To ensure that impure thoughts contaminated no one, the Meiji Emperor issued the Safety Preservation Law (Hoan Jōrei) on 25 December 1894. This Imperial Ordinance was to suppress the Freedom and People’s Rights Movement (Jiyū Minken Undō) that dated from the 1880s. Though this movement was a motivating factor behind the Meiji Constitution and the creation of the Diet, the Meiji and those from the former Satsuma domain had become annoyed with it. In effect, it had outlived its usefulness.
This was the most drastic of the several laws enacted to contain political opposition to the Meiji oligarchy. The law imposed stringent restrictions on the press, public speeches, and political meetings. Article Four of the Law granted the chief of the Tokyo Metropolitan Police, with the approval of the Home Minister, the power to banish for three years anyone found inciting disturbances or planning to disrupt public order within seven and a half miles of the Imperial Palace.
Within three days of the law’s promulgation, authorities arrested and expelled hundreds of prominent activists in the Freedom and People’s Rights Movement. Despite the Law being repealed in 1898, the government introduced the more stringent Public Order and Police Law of 1900.

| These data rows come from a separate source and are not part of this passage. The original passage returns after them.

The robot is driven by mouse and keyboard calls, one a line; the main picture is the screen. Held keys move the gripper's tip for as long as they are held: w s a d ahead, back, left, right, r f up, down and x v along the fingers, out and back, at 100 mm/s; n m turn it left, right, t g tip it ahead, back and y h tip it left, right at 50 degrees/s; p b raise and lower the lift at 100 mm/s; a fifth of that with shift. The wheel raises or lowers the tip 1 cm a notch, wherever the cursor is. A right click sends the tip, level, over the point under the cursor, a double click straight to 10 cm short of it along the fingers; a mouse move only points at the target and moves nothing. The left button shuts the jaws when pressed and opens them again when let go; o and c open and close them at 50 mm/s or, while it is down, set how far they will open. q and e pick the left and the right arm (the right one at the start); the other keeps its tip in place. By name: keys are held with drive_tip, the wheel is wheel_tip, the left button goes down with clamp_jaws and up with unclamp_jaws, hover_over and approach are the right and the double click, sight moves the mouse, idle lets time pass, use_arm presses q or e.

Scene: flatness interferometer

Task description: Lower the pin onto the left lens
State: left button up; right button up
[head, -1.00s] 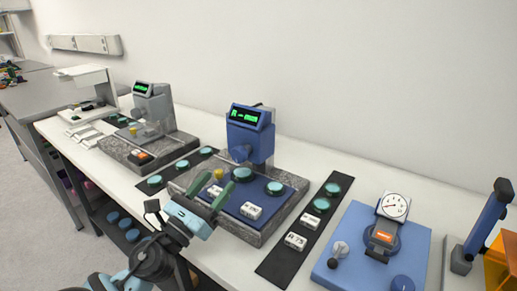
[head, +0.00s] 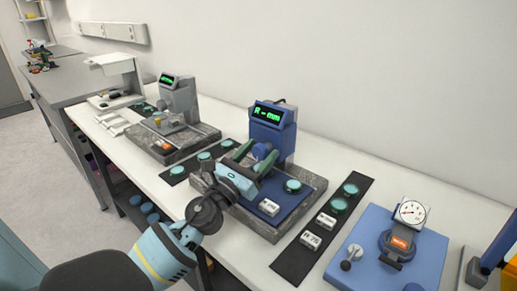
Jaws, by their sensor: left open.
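My left gripper (head: 256,154) comes in from the lower left and is over the left part of the blue measuring instrument (head: 274,122). Its two green fingers are open, one on each side of the instrument's blue knob (head: 263,152) in this view. I cannot tell whether they touch it. The pin below the knob is hidden behind the gripper. The left lens is hidden too. The right teal lens (head: 292,186) lies on the blue plate (head: 286,204). My right gripper is not in view.
A black strip (head: 293,262) with teal lenses and label blocks lies to the right, then a blue base (head: 430,262) with a dial gauge (head: 411,212). A similar grey instrument (head: 179,96) stands at the left.

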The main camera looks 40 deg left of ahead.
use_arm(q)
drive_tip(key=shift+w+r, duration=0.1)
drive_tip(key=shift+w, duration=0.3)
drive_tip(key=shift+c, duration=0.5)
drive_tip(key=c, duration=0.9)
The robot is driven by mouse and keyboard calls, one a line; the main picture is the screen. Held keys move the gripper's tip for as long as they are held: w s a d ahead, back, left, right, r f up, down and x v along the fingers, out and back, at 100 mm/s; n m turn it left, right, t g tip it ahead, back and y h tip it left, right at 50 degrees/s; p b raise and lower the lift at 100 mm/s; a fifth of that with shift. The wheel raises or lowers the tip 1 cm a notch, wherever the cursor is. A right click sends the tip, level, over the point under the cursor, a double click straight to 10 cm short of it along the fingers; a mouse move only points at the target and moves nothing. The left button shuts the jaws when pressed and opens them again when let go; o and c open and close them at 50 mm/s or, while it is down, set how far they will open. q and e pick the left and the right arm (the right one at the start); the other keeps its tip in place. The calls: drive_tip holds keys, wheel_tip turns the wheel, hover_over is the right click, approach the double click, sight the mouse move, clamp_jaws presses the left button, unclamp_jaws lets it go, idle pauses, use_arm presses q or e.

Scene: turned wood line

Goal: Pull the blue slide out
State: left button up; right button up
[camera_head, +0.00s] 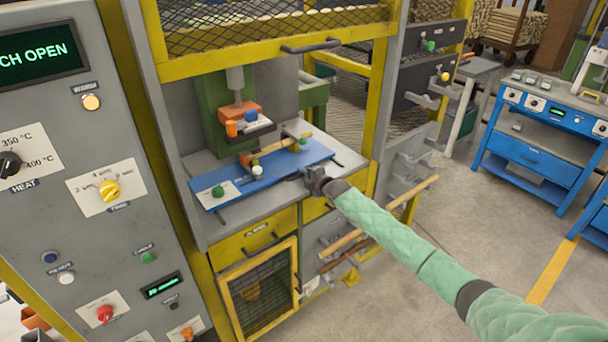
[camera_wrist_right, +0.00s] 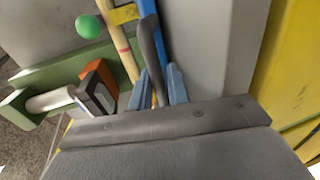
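The blue slide (camera_head: 290,166) is a long flat blue plate lying across the grey machine bed. It carries green knobs, a white knob and a wooden piece (camera_head: 276,149). In the right wrist view the slide's blue edge (camera_wrist_right: 147,8) shows at the top, beside a dark curved handle (camera_wrist_right: 152,45). My right gripper (camera_head: 314,181) is at the front right edge of the slide. In the wrist view its two fingers (camera_wrist_right: 158,80) stand close on both sides of the handle and appear shut on it. My left gripper is not in view.
A green press with an orange head (camera_head: 240,110) stands behind the slide. Below the bed are yellow drawers (camera_head: 255,238) and a mesh door (camera_head: 262,285). A control panel (camera_head: 75,190) stands at left. The floor at right is clear up to a blue bench (camera_head: 535,150).

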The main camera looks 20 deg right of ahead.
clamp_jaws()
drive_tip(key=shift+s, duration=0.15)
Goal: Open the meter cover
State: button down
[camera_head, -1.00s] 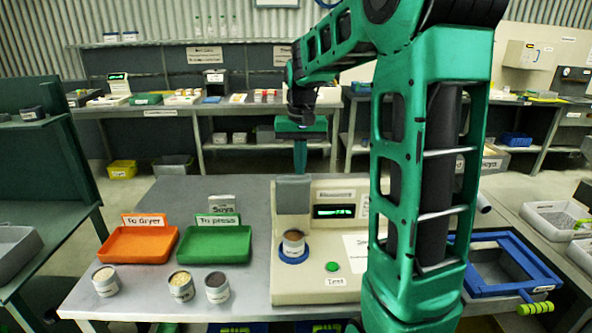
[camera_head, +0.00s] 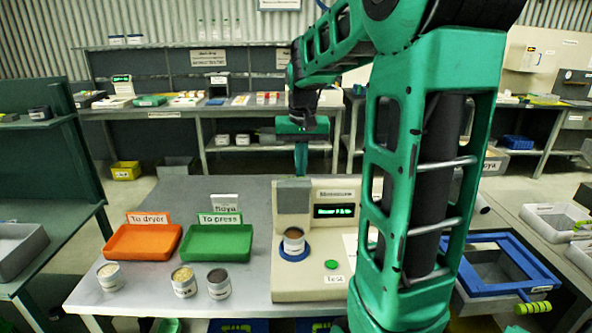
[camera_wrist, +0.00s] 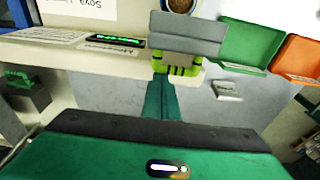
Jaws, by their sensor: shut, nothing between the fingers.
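The cream meter (camera_head: 320,258) stands on the grey bench, with a lit green display. Its grey cover (camera_head: 293,197) stands raised at the meter's back left, behind a cup (camera_head: 293,240) on a blue ring. The cup is uncovered. In the wrist view the cover (camera_wrist: 185,36) is seen from behind, with lime-green parts at its lower edge and part of the cup beyond it. My green gripper (camera_head: 301,168) is shut and empty behind the cover. In the wrist view its fingers (camera_wrist: 161,82) end close to the lime-green parts; I cannot tell whether they touch.
An orange tray (camera_head: 143,242) and a green tray (camera_head: 214,243) lie left of the meter. Several cups stand at the bench's front left. A blue-framed bin (camera_head: 493,262) is at the right. My arm hides part of the meter's right side.

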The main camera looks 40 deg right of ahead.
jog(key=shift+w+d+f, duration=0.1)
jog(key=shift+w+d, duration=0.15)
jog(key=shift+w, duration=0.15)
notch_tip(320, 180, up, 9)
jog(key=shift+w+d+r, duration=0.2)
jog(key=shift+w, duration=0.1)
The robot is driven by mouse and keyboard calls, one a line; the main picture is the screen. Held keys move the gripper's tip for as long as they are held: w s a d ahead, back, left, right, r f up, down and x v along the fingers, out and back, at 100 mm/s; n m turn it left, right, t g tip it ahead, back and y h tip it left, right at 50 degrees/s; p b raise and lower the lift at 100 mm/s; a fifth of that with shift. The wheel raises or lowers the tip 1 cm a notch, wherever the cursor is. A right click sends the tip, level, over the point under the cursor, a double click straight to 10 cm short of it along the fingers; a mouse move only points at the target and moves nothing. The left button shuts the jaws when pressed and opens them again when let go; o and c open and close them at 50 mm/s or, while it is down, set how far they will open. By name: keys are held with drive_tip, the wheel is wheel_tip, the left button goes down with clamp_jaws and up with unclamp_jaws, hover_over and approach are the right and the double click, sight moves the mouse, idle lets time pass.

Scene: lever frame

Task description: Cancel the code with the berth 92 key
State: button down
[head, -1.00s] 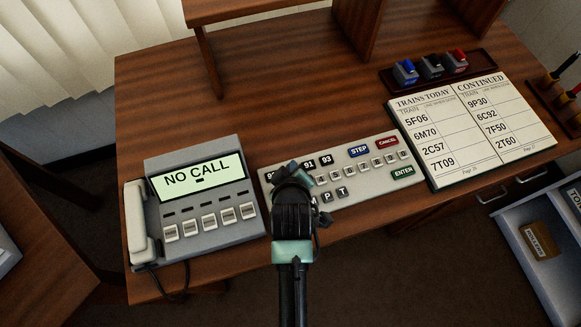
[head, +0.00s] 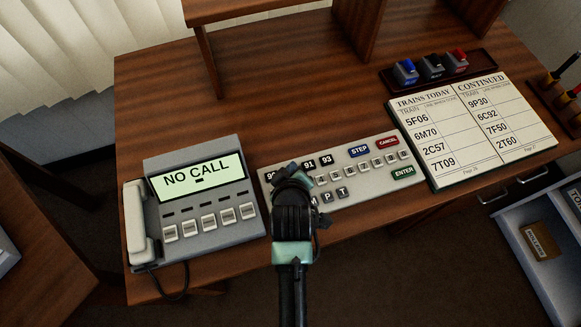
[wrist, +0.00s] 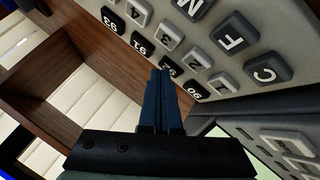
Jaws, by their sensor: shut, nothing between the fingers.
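A pale keypad (head: 350,178) lies on the desk. In the wrist view (wrist: 285,25) its lettering is upside down. Its dark berth keys form one row: 93 (wrist: 110,19), 91 (wrist: 141,42), a partly covered key (wrist: 174,64) and 90 (wrist: 196,90). The covered key's label is only partly readable, and it looks like 92. My gripper (wrist: 160,72) is shut and empty, its fingertips overlapping that key in the wrist view. I cannot tell whether they touch it. In the head view my wrist hides the fingertips and this key. The red CANCEL key (head: 387,142) is clear, at the keypad's upper right.
A grey phone unit (head: 200,190) reading NO CALL stands left of the keypad. A TRAINS TODAY book (head: 470,135) lies to the right. The blue STEP key (head: 359,151) and green ENTER key (head: 403,172) are uncovered. A stamp tray (head: 475,70) sits behind the book.

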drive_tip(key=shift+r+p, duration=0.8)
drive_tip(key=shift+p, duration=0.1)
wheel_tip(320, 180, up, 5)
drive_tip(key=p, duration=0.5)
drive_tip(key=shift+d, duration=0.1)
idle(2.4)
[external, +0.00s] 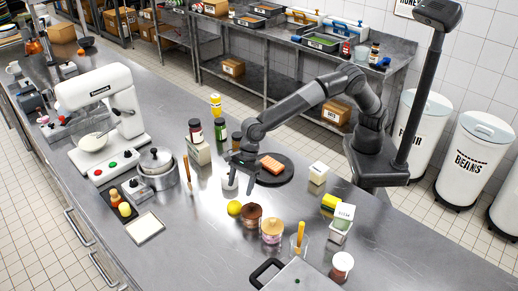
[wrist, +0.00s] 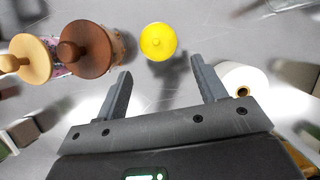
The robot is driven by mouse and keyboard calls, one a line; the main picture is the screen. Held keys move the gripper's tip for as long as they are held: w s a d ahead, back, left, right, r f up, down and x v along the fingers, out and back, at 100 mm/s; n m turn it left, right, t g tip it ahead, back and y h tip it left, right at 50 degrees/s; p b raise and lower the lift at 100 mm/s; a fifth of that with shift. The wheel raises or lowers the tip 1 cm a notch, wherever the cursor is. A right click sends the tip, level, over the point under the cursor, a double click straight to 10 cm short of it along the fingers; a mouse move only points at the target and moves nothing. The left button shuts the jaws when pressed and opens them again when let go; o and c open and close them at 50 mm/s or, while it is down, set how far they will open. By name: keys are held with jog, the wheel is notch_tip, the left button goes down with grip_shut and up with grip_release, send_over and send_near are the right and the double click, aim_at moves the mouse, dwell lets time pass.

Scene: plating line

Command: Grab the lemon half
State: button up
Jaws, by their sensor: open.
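The lemon half (external: 234,208) is a small round yellow piece on the steel counter, to the left of a brown-lidded jar. In the wrist view the lemon half (wrist: 158,41) lies just beyond my fingertips, roughly centred between them, with a small nub on top. My gripper (external: 241,184) points down over the counter behind the lemon half. In the wrist view my gripper (wrist: 160,68) is open, with nothing between its fingers. I see no contact with the lemon half.
The brown-lidded jar (wrist: 88,48) and a tan-lidded jar (wrist: 30,56) stand left of the lemon in the wrist view. A white cylinder (wrist: 245,78) is close to my right finger. A dark round board (external: 288,176) with an orange block lies behind. Counter in front of the lemon is clear.

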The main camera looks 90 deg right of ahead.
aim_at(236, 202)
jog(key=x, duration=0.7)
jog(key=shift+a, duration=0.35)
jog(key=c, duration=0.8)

As with the Public Safety Preservation Law of 1894, the Public Order and Police Law of 1900 (Chian Keisatsu Hō), issued by Yamagata Aritomo during his second term as Prime Minister, was used to suppress political dissent and the rising organized labor movements. Besides restrictions on speech, assembly and association, it also specifically prohibited workers from organizing and going on strike.
The 1900 law not only targeted political dissent; it also criminalized the discussion of ideas. In 1920, the authorities prosecuted Morito Tatsuo of Tokyo Imperial University for publishing an article that criticized the Russian anarchist Peter Kropotkin. Unfortunately, he discussed anarchist ideas in some detail. For the crime of even talking about proscribed ideas in any context whatsoever, Morito spent three months in jail on charges of treason. The government clampdown on dissent further intensified after the 1921 assassination of Prime Minister Hara Takashi.
The Diet deleted a provision of the 1900 ordinance that banned women from political associations in 1922. They deleted the provisions forbidding workers to organize and go on strike in 1926, although they immediately added identical provisions in an amendment to the Public Security Preservation Law of 1925. Slowly, little by little and step by step, dissent in Japan was being made illegal.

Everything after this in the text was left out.